Express your answer in terms of m_2.
Hint 1. Find the component of the weight of block 2 in the direction perpendicular to the incline
Which of the following expressions is the component of the weight of block 2 in the direction perpendicular to the incline? (Assume the positive direction is going upward.)
ANSWER:
-m_2 g \sin(30^\circ)
-m_2 g \cos(30^\circ)
m_2 g \sin(30^\circ)
m_2 g \cos(30^\circ)
B
ANSWER:
n =
8.50
m_2
ANSWER:
m_2 =
0.897
\rm kg

Answer 12

did that help?

Answer 13

When i solve eqn 1 and 2 in my solution above for the ratio of m1 and m2, i get the same answer that u posted in your second reply.

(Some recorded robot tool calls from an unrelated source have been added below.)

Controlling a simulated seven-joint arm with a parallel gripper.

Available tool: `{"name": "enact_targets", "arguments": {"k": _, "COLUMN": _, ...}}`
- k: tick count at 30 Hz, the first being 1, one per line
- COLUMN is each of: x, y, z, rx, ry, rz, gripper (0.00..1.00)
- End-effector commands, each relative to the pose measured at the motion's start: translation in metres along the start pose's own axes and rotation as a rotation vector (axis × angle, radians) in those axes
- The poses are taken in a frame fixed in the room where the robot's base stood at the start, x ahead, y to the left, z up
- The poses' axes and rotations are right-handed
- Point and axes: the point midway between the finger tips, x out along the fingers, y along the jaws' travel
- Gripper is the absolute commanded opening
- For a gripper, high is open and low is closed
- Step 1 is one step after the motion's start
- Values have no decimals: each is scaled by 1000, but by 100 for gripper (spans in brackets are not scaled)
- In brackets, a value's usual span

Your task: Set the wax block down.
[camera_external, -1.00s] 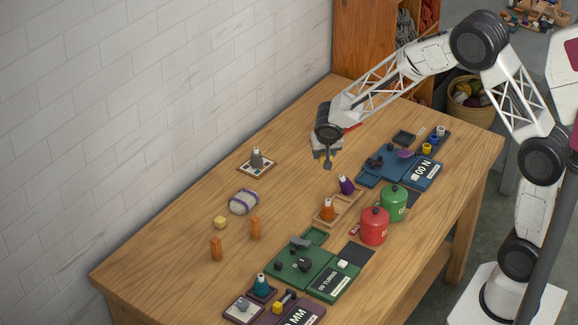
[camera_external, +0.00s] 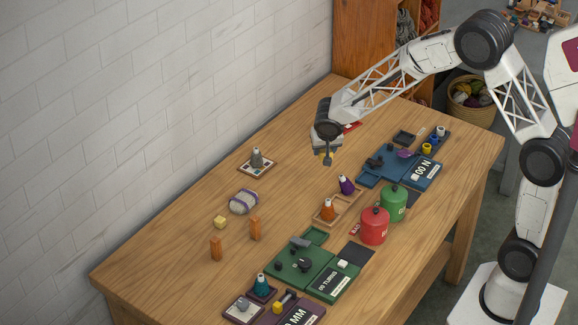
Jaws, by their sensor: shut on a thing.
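My gripper (camera_external: 328,158) is shut, pointing down, above the back part of the wooden table. A small yellowish piece shows between its fingertips, which I take to be the wax block (camera_external: 328,161). Most of it is hidden by the fingers, and it appears to be held clear of the table top (camera_external: 205,195).
A similar yellow block (camera_external: 220,222) lies at the left, near two orange blocks (camera_external: 255,228) and a banded skein (camera_external: 243,201). Bare wood lies left of the gripper.

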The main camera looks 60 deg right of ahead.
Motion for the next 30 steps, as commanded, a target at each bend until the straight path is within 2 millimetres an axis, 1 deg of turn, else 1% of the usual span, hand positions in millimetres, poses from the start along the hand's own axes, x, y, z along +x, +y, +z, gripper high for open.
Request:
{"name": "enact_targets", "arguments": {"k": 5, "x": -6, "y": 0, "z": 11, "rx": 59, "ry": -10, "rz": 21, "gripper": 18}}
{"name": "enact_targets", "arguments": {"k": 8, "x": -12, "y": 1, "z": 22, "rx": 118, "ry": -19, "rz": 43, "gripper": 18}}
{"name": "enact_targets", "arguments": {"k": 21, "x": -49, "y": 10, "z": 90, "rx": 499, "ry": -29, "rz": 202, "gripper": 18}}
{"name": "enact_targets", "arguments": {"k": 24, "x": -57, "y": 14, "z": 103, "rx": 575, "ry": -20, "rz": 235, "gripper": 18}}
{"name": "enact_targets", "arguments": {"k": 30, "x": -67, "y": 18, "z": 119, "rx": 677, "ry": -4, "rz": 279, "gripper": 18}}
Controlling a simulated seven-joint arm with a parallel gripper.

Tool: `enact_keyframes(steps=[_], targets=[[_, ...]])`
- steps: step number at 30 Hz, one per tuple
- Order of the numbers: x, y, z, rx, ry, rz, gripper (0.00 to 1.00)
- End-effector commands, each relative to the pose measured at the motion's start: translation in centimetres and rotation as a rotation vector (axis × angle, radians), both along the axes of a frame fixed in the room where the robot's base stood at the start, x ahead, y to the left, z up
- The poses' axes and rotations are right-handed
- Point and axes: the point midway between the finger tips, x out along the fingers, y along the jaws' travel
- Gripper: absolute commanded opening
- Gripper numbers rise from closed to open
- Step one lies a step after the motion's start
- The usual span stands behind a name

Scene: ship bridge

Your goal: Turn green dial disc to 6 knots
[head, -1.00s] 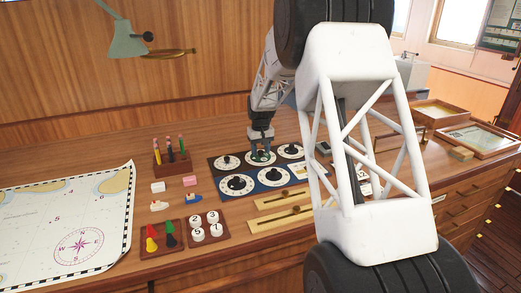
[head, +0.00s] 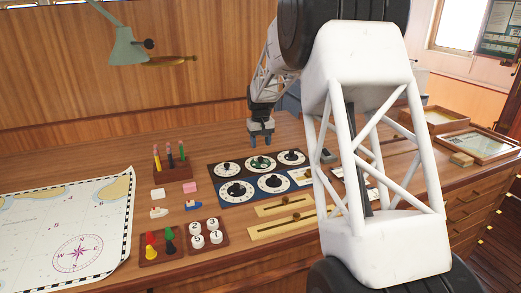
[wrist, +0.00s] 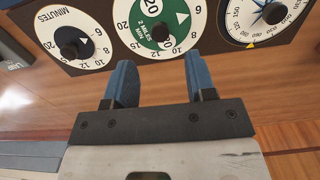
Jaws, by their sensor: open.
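The green dial disc (head: 262,163) sits in the middle of the back row on the dark dial board (head: 222,199). In the wrist view it (wrist: 148,38) has a green centre reading "2 miles min", a white triangle, a black knob and a white numbered ring. The number 20 shows above the centre; its top is cut off. My gripper (head: 261,138) hangs above the desk just behind the board, clear of the dial. In the wrist view its two blue fingers (wrist: 160,82) are apart, with nothing between them.
A minutes dial (wrist: 93,55) and a compass-like dial (wrist: 236,20) flank the green one. A chart (head: 70,225) covers the left desk.

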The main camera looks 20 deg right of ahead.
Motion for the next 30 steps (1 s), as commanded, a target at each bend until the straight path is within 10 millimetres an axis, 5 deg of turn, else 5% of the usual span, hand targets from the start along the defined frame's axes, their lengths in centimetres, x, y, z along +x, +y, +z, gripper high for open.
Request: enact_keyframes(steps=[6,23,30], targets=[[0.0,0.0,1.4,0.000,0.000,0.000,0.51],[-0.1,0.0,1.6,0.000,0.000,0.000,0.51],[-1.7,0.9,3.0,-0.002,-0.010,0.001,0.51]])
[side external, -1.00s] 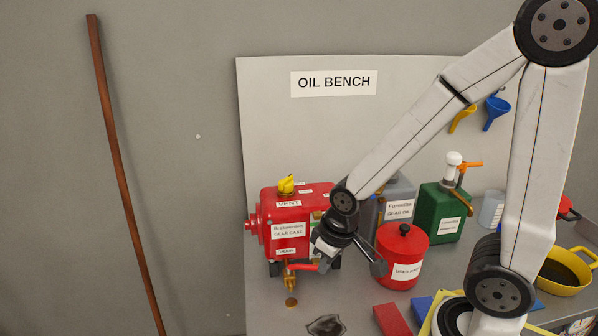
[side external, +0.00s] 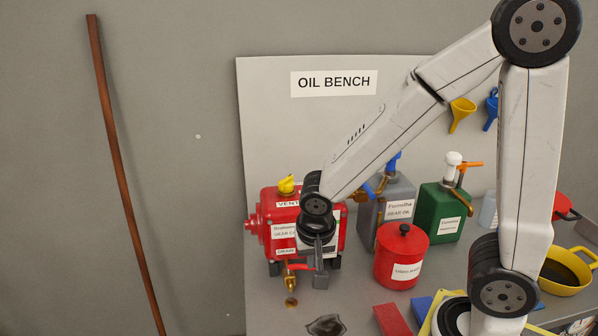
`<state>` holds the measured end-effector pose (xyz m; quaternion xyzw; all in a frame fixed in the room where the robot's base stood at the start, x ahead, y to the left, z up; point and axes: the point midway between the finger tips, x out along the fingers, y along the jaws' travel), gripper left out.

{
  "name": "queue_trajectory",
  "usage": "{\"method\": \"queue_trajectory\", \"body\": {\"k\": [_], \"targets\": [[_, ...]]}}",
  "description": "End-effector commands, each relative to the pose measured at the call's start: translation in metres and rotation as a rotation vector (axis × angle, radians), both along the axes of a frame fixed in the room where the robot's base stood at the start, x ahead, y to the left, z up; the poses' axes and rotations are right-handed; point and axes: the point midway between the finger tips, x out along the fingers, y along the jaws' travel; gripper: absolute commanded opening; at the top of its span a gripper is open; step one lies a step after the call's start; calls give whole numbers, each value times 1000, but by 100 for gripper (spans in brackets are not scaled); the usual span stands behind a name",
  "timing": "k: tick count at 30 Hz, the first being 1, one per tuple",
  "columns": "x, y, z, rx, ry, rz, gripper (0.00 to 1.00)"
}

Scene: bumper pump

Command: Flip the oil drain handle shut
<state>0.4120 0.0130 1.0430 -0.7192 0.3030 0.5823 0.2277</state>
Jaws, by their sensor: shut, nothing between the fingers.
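The red gear case (side external: 266,232) stands on the bench with a yellow vent cap (side external: 286,184) on top. At its lower front is a brass drain valve (side external: 290,284) with a red drain handle (side external: 298,266). The visible part of the handle lies roughly level and reaches right toward my gripper. My gripper (side external: 320,284) is shut and empty, pointing down just right of the handle. It hides part of the case's front and possibly the handle's right end. I cannot tell whether it touches the handle.
A red lidded canister (side external: 401,262) stands close right of my gripper. A grey can (side external: 399,208) and a green can (side external: 440,212) stand behind it. A yellow pan (side external: 566,270) is at the far right. A small brown spot (side external: 291,302) lies below the valve.

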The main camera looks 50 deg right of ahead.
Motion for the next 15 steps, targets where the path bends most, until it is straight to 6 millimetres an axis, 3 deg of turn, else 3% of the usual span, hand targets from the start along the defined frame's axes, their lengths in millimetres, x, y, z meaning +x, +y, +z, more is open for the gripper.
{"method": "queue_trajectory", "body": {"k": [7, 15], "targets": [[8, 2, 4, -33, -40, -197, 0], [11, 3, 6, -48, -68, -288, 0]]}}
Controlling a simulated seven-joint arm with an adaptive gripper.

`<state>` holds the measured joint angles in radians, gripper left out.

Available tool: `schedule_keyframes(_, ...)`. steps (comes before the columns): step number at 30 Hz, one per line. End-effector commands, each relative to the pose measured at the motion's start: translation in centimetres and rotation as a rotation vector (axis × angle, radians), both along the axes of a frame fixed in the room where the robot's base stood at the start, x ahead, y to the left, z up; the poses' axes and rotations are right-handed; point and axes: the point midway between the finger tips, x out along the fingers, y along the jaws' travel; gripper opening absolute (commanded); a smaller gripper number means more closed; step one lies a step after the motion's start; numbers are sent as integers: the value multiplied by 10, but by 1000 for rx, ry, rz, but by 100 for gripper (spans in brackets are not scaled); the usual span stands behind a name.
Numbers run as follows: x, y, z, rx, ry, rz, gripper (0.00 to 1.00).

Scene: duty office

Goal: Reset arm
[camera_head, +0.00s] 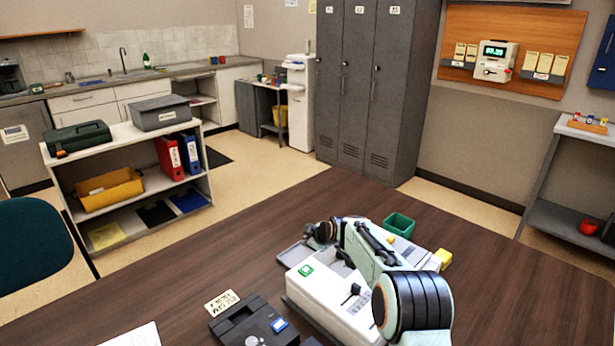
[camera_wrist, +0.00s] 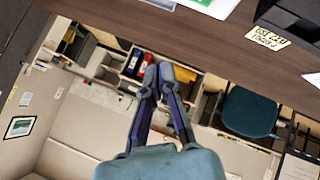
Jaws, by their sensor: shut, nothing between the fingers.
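My gripper (camera_wrist: 158,75) is shut and empty in the wrist view, its two dark fingers together, pointing away over the room beyond the table edge. In the head view my arm is folded above the table (camera_head: 200,270), in front of a white machine (camera_head: 310,285) with a green button and a black lever, and partly hides it. The gripper's fingers are hard to make out in that view. Nothing hangs from the gripper.
A black box device (camera_head: 255,322) and a label card (camera_head: 221,302) lie left of the machine. A green bin (camera_head: 399,225) and a yellow block (camera_head: 443,257) are behind and right of it. A teal chair (camera_head: 32,245) stands at left. The table's far middle is clear.

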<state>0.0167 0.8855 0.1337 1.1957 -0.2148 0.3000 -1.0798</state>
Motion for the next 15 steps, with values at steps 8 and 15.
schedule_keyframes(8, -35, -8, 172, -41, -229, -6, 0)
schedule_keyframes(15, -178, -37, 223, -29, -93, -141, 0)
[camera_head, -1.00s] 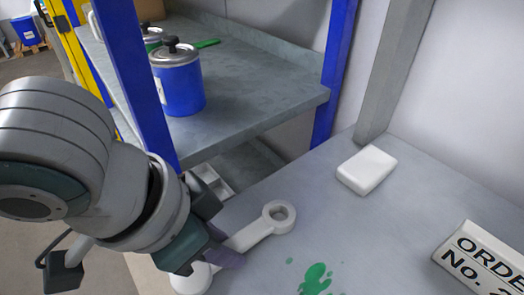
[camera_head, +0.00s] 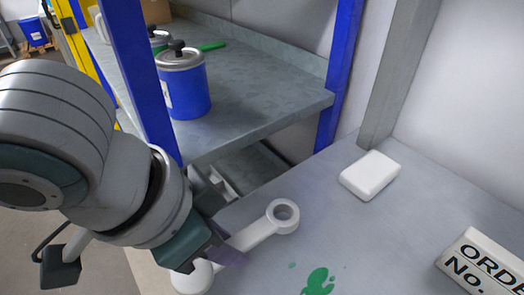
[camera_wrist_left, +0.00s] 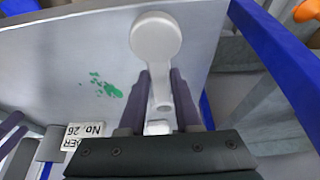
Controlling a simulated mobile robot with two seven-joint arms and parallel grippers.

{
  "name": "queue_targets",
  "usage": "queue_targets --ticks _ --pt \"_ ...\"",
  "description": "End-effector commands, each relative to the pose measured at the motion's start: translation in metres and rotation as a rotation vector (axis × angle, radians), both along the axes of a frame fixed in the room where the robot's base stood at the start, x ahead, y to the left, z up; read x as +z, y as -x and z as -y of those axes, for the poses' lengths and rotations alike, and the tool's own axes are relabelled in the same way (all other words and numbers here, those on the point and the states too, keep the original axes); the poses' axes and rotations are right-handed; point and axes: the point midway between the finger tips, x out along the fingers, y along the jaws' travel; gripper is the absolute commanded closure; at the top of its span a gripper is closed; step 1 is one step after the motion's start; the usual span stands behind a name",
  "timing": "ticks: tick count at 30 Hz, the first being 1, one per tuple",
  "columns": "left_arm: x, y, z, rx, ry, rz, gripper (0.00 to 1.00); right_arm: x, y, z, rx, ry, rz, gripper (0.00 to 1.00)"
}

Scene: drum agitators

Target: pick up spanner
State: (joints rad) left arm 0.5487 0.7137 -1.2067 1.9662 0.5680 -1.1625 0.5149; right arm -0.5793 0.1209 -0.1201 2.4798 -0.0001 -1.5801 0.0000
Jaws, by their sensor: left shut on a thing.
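The spanner (camera_head: 258,234) is pale grey-white, with an open ring at one end and a rounded head at the other. It is over the grey worktop near its left edge in the head view; I cannot tell whether it still touches the top. My left gripper (camera_head: 229,256) is shut on its handle between the two ends. In the left wrist view the spanner's round head (camera_wrist_left: 155,37) sticks out beyond the fingers of the left gripper (camera_wrist_left: 163,88). Purple finger-like parts at that view's lower left may be my right gripper (camera_wrist_left: 12,133); their opening is unclear.
A white block (camera_head: 370,175) and an order-number sign (camera_head: 484,262) stand on the worktop (camera_head: 400,235). A green paint splat (camera_head: 318,281) lies near the spanner. A blue drum (camera_head: 184,88) stands on the shelf (camera_head: 250,95) behind, between blue posts (camera_head: 140,75).

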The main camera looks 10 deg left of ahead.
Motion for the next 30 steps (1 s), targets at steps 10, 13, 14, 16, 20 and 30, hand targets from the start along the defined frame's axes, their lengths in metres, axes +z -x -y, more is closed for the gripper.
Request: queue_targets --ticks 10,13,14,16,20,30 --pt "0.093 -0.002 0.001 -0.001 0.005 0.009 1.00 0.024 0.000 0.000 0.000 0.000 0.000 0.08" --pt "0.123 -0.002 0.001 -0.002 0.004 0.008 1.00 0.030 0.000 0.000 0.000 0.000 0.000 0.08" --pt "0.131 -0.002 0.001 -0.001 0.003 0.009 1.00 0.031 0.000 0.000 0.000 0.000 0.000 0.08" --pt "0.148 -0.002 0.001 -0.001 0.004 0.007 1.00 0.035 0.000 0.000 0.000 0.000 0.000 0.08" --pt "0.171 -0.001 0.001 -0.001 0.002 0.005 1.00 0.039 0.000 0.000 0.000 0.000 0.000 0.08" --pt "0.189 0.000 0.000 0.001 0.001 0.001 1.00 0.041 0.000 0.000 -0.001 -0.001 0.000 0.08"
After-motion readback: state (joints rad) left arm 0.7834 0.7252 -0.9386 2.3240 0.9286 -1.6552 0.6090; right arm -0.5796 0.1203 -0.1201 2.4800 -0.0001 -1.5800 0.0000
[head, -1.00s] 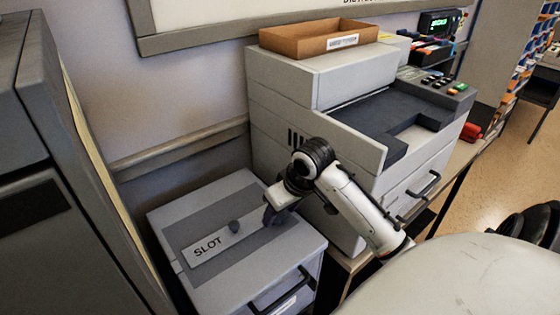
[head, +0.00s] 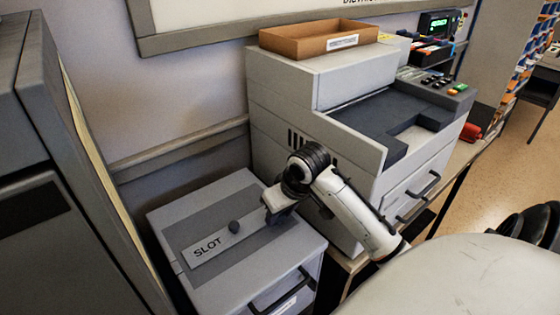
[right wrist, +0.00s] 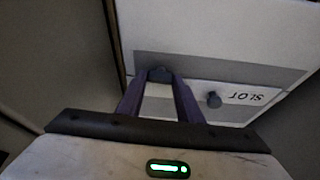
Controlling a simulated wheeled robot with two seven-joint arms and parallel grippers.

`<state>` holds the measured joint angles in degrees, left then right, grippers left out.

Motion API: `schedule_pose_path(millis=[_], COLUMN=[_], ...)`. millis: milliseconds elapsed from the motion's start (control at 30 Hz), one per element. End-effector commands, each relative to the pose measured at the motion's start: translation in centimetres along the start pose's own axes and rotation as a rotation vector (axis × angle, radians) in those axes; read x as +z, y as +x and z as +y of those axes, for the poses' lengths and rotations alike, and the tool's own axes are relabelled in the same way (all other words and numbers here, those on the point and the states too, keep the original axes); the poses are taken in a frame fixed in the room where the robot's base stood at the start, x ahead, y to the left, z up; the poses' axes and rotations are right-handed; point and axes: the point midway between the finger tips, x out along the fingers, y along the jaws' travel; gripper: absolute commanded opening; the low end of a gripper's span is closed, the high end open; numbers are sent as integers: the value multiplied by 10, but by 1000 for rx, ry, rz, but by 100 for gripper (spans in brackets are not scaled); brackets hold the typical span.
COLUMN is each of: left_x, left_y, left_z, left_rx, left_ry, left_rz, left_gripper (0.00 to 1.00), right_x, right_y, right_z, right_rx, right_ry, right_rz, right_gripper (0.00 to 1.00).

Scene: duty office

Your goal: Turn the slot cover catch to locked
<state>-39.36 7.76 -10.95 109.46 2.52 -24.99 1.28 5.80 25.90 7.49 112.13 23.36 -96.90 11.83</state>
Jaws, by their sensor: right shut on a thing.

And after plugging the values in that relation, i am getting m2~1kg

Answer 14

so 1 kg, is for which one? the first question i posted or the second? and what equation did u use to get that?

Answer 15

nvm, figured it out

Answer 16

Apply N's 2nd law to mass 1: it will reveal the tension in the string.

Then apply it to mass 2 knowing tension and acceleration. The only unknown will be mass m2.